In his Critique of Pure Reason Kant endeavoured, at a time when speculation of a dogmatic and uncritical kind was current, to call attention to the necessity for examining the instrument of knowledge itself, and thereby discovering its fitness or inadequacy, as the case might be, for dealing with the problems which philosophy proposes to investigate. This was a word spoken in due season and, however much subsequent philosophy has deviated from the conclusions of Kant, it has at least remembered the significance of his advice. The result has been that the attitude adopted by philosophers to the problems before them has been determined largely by the kind of answer which they offer to the problems of knowledge itself. Obviously a mind which asserts that we can never be sure of knowing anything (or as in some cases, that this assertion is itself uncertain) will see all questions through the green-glasses of scepticism. On the other hand, a thinker who believes that we do have knowledge of certain things and can be certain of thiss, whether by objective proof or a subjective intuition, is sure to have, not only a different conclusion about problems, but, what is probably more important for the philosophic spirit, a different means of approaching them.

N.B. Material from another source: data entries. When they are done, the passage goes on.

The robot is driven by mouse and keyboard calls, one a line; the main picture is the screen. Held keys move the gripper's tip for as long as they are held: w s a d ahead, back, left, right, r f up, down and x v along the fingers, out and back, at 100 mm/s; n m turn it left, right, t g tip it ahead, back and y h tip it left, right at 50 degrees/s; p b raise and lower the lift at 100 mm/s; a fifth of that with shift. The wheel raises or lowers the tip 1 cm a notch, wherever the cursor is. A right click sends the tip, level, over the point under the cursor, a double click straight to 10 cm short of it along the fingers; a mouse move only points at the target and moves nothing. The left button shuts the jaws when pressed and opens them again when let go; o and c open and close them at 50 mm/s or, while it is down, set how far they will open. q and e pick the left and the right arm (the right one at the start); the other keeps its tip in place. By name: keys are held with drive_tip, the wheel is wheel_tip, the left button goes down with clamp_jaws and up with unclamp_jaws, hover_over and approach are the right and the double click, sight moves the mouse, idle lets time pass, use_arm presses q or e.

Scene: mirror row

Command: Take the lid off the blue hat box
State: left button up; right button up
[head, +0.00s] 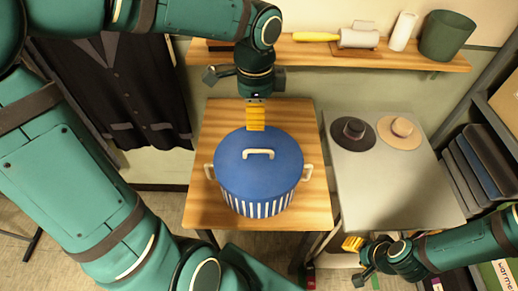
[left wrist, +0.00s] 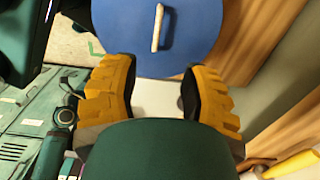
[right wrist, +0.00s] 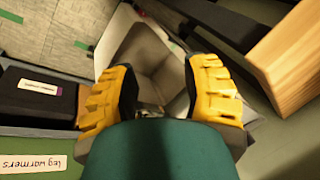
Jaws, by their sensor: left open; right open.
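The blue hat box (head: 256,208) stands on a wooden table, with blue and white stripes on its side and a light handle on each side. Its blue lid (head: 235,177) is on it, with a pale bar handle (head: 258,154) on top. The lid (left wrist: 195,40) and its handle (left wrist: 158,27) also show in the left wrist view. My left gripper (head: 255,127) is open and empty, above the back edge of the lid and behind the handle. My right gripper (head: 353,244) is open and empty, low by the front of the grey table, away from the box.
A wall shelf (head: 300,52) with several items runs behind.

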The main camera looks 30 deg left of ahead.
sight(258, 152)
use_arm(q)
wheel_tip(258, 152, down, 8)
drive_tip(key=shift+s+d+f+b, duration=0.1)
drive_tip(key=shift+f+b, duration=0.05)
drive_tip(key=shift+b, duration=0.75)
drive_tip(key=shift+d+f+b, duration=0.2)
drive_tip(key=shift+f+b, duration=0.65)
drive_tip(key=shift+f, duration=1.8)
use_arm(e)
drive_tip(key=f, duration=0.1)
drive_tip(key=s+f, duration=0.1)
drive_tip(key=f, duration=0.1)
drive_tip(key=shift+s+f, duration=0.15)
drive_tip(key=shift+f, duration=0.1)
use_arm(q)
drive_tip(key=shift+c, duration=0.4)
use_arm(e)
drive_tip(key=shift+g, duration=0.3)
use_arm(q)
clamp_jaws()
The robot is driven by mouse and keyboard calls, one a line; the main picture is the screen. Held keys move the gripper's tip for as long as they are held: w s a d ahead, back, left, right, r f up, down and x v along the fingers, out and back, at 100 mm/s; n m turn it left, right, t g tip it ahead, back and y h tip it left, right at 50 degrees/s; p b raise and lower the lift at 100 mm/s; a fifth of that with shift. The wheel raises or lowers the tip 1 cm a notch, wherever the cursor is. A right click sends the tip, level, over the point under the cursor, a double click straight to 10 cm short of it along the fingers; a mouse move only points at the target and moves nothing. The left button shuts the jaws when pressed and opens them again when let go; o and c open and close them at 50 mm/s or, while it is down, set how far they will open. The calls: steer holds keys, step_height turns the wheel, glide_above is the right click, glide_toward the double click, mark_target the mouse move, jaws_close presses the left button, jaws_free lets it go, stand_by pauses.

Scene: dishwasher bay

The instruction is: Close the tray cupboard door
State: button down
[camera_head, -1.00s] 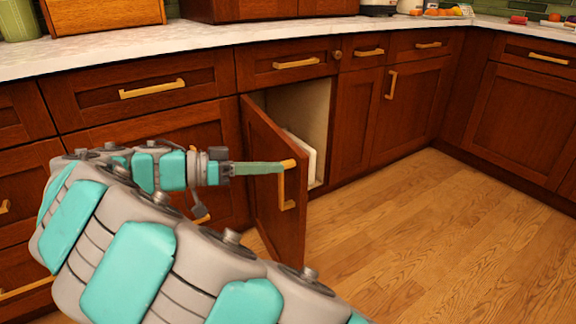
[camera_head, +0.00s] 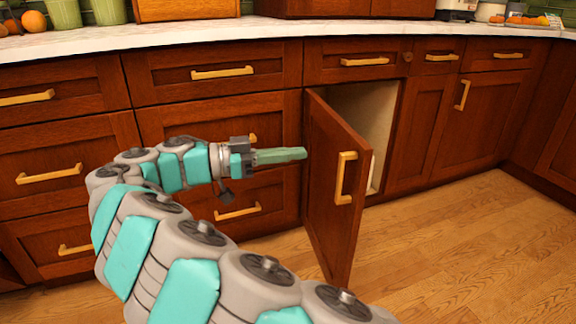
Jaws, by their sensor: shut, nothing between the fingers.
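The tray cupboard door (camera_head: 325,200) is a dark red-brown panel that stands open, swung out from its left edge toward me. Its brass handle (camera_head: 345,178) is on the face turned to me. Behind it the cupboard opening (camera_head: 368,112) shows a pale interior, with a sliver of something white low inside, mostly hidden by the door. My gripper (camera_head: 303,154) is shut and empty. Its fingertips are at the left of the door, near its hinge side, and point right; I cannot tell whether they touch it.
Drawers with brass handles (camera_head: 222,73) line the left, behind my arm. A pale countertop (camera_head: 200,36) runs above, with several items at the back. Closed cupboards (camera_head: 445,125) stand to the right. The wooden floor (camera_head: 460,230) is clear at the right.

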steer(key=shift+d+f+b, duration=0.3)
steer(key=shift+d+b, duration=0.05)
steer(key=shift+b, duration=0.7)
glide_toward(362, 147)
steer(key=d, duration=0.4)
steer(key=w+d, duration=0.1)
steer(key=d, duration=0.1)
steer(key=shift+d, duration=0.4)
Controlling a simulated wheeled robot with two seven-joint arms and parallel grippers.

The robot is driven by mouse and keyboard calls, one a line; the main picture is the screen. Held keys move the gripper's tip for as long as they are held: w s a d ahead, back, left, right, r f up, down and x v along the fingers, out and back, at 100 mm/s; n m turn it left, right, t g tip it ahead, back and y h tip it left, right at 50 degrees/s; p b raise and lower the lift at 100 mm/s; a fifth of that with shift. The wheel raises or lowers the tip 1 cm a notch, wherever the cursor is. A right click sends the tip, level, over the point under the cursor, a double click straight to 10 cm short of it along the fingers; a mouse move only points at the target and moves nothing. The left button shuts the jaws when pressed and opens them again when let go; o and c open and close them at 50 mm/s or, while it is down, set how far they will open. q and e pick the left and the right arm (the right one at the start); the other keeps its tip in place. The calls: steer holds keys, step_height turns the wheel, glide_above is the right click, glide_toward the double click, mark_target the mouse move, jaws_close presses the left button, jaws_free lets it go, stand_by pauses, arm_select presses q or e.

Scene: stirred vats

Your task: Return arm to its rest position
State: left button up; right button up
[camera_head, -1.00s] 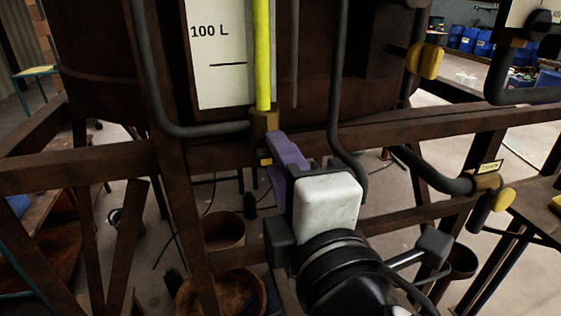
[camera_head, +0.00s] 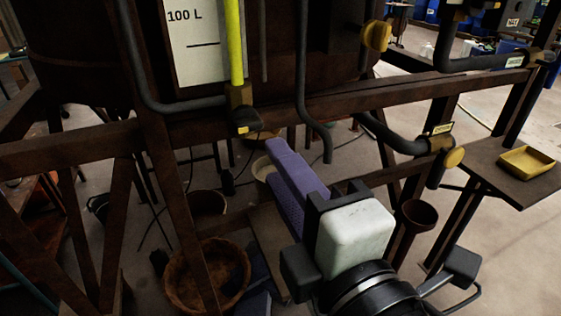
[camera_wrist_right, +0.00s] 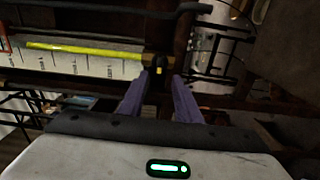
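My right gripper (camera_head: 283,155) has purple fingers and a white body. In the head view its fingertips are below and right of the brass valve (camera_head: 241,97) under the yellow sight tube (camera_head: 234,45), apart from it. In the right wrist view the two fingers (camera_wrist_right: 160,88) stand apart with nothing between them, so the gripper is open. The valve (camera_wrist_right: 157,65) shows beyond the fingertips there. Its short black handle (camera_head: 246,128) with a yellow mark is clear of the fingers in the head view. My left gripper is not in view.
A rusty steel frame beam (camera_head: 330,103) crosses under the vat, with grey pipes in front. A drain valve with a yellow knob (camera_head: 453,158) is at the right. A yellow tray (camera_head: 527,161) sits on a side shelf. A brown basket (camera_head: 205,276) stands on the floor.

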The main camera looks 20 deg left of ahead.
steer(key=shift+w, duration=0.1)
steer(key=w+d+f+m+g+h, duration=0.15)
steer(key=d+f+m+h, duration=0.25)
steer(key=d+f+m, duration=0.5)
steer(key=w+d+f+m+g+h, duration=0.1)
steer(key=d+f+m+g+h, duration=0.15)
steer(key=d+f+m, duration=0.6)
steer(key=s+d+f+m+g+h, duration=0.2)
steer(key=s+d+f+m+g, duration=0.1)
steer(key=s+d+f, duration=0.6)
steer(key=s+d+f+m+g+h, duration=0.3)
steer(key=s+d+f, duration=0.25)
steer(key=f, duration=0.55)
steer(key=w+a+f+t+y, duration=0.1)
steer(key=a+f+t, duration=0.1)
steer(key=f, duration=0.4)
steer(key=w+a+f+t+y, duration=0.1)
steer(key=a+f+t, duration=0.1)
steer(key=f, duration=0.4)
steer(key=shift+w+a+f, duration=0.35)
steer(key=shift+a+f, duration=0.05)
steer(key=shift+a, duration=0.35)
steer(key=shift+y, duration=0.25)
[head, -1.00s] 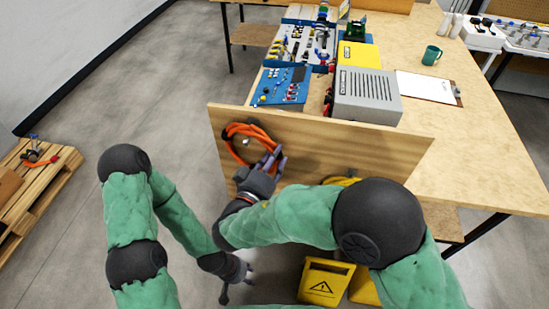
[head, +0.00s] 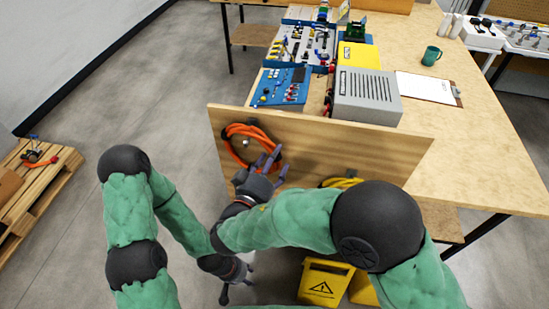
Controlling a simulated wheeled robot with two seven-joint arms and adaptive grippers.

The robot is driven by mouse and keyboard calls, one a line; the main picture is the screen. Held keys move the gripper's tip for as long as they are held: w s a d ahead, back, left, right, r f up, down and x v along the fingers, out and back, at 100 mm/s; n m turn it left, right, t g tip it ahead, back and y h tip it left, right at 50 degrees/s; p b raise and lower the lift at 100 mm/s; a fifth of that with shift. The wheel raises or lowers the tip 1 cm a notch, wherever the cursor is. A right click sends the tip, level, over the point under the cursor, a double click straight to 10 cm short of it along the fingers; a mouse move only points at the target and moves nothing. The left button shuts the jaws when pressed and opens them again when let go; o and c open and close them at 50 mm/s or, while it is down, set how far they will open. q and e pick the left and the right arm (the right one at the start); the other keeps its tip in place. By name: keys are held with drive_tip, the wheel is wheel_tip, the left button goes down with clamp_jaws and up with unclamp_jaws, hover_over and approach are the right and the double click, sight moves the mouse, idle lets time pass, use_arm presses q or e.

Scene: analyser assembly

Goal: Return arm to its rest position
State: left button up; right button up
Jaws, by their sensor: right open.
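My right gripper (head: 274,162) is open in front of the upright wooden panel (head: 345,148). Its fingers overlap the lower right of the orange cable coil (head: 232,148) in the picture; whether they touch it I cannot tell. The coil hangs at a dark hook on the panel's left part. My right arm reaches in from the lower right, bent at a black elbow. My left gripper (head: 238,284) hangs low over the floor, below the right forearm, with its fingers spread and nothing seen between them. My left arm is folded at the left.
A yellow wet-floor sign (head: 322,284) stands below the panel, near both arms. A yellow coil (head: 341,183) hangs on the panel's right. The table (head: 485,150) carries a grey box (head: 366,96) and a blue instrument (head: 281,86). A pallet (head: 40,190) lies left; floor between is clear.

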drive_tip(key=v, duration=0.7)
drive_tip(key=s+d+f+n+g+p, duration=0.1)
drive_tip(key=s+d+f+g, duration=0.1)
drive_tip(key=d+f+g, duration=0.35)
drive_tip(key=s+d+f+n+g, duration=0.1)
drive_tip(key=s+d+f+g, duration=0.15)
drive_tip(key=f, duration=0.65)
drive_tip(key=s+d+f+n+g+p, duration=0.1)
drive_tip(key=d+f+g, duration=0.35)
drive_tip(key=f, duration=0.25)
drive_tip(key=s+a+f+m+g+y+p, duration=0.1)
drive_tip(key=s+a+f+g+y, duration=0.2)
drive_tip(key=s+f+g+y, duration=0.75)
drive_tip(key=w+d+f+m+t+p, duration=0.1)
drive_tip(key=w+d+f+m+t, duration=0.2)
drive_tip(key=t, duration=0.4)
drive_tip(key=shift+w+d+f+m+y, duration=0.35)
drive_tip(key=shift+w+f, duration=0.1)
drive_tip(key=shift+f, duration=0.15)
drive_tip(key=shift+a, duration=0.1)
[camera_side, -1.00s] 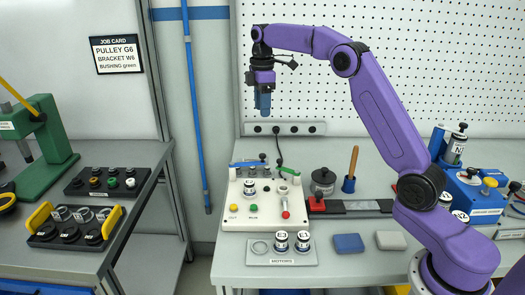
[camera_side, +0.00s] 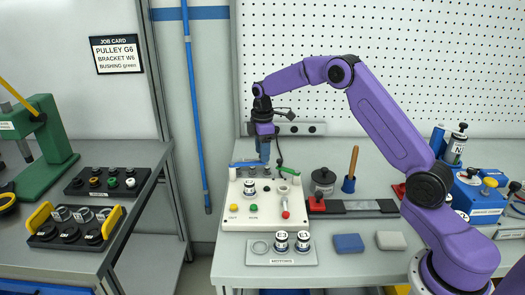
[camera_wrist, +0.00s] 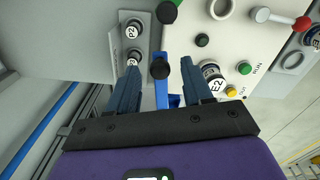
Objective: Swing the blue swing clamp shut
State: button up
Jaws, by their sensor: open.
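The blue swing clamp (camera_side: 243,163) lies across the back left of the white fixture plate (camera_side: 234,218) in the side view. In the wrist view its blue arm (camera_wrist: 161,93) runs between my fingers, with a black knob (camera_wrist: 160,67) at the fingertips. My gripper (camera_side: 265,157) is open and pointing down at the clamp; in the wrist view its two fingers (camera_wrist: 161,76) stand either side of the blue arm. I cannot tell whether they touch it. A part labelled E2 (camera_side: 249,187) sits on the fixture close by. My fingers hide part of the clamp in the side view.
A green clamp (camera_side: 290,171) stands at the fixture's back right, and a red-knobbed lever (camera_side: 285,214) in front of it. The motor tray (camera_side: 283,259) holds E3 and E1.

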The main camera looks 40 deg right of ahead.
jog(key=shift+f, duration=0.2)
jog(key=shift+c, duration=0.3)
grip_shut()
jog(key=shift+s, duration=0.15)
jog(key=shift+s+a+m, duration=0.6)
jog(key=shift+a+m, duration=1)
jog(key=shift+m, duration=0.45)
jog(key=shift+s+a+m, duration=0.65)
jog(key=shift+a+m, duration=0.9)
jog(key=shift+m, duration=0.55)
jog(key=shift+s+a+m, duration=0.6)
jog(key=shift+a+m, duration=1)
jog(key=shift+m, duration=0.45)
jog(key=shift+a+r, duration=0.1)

Writing in 1860 on the general state of philosophy, Renan pointed out, in his Essay La Métaphysique el son Avenir[[3]] that metaphysical speculation, strictly so-called, had been in abeyance for thirty years, and did not seem inclined to continue the traditions of Kant, Hegel, Hamilton and Cousin. The reasons which he gave for this depression of the philosophical market were, firstly, the feeling of the impossibility of ultimate knowledge, a scepticism of the instrument, so far as the human mind was concerned, and secondly, the rather disdainful attitude adopted by many minds towards philosophy owing to the growing importance of science—in short, the question, “Is there any place left for philosophy; has it any raison d’être?”

[3] Essay published later (1876) in his Dialogues et Fragments philosophiques. Cf. especially pp. 265-266.

The progress of the positive sciences, and the assertions of many that philosophy was futile and treacherous, led philosophy to give an account of itself by a kind of apologia pro vita sua. In the face of remarks akin to that of Newton’s “Physics beware of metaphysics,” the latter had to bestir itself or pass out of existence. It was, indeed, this extinction which the more ardent and devoted scientific spirits heralded, re-iterating the war-cry of Auguste Comte.

It was a crisis, in fact, for philosophy. Was it to become merely a universal science? Was it to abandon the task of solving the problems of the universe by rapid intuitions and a priori constructions and undertake the construction of a science of the whole, built up from the data and results of the science of the parts—i.e., the separate sciences of nature? Was there, then, to be no place for metaphysics in this classification of the sciences to which the current of thought was tending with increasing impetuosity? Was a science of primary or ultimate truths a useless chimera, to be rejected entirely by the human mind in favour of an all-sufficing belief in positive science? These were the questions which perplexed the thoughtful minds of that time.

We shall do well, therefore, in our survey of the half century before us, to investigate the two problems which were stressed by Renan in the essay we have quoted, for his acute mind possessed a unique power of sensing the feeling and thought of his time. Our preliminary task will be the examination of the general attitude to knowledge adopted by the various thinkers and schools of thought, following this by an inquiry into the attitude adopted to science itself and its relation to philosophy.

I

With these considerations in mind, let us examine the three currents of thought in our period beginning with that which is at once a prolongation of positivism and a transformation of it, a current expressed in the work of Vacherot, Taine and Renan.

Etienne Vacherot (1809-1897) was partially a disciple of Victor Cousin and a representative also of the positivist attitude to knowledge. His work, however, passed beyond the bounds indicated by these names. He remained a convinced naturalist and believer in positive science, but, unlike Comte, he did not despise metaphysical inquiry, and he sought to find a place for it in thought. Vacherot, who had won a reputation for himself by an historical work on the Alexandrian School, became tne director of the Ecole Normale Supérieure, an important position in the intellectual world. He here advocated the doctrines by which he sought to give a to metaphysics. His most important book, La Métaphysique et la Science, in three volumes, appeared in 1858. He suffered imprisonment the following year for His liberal principles under the Empire which had already deprived him of his position at the Sorbonne.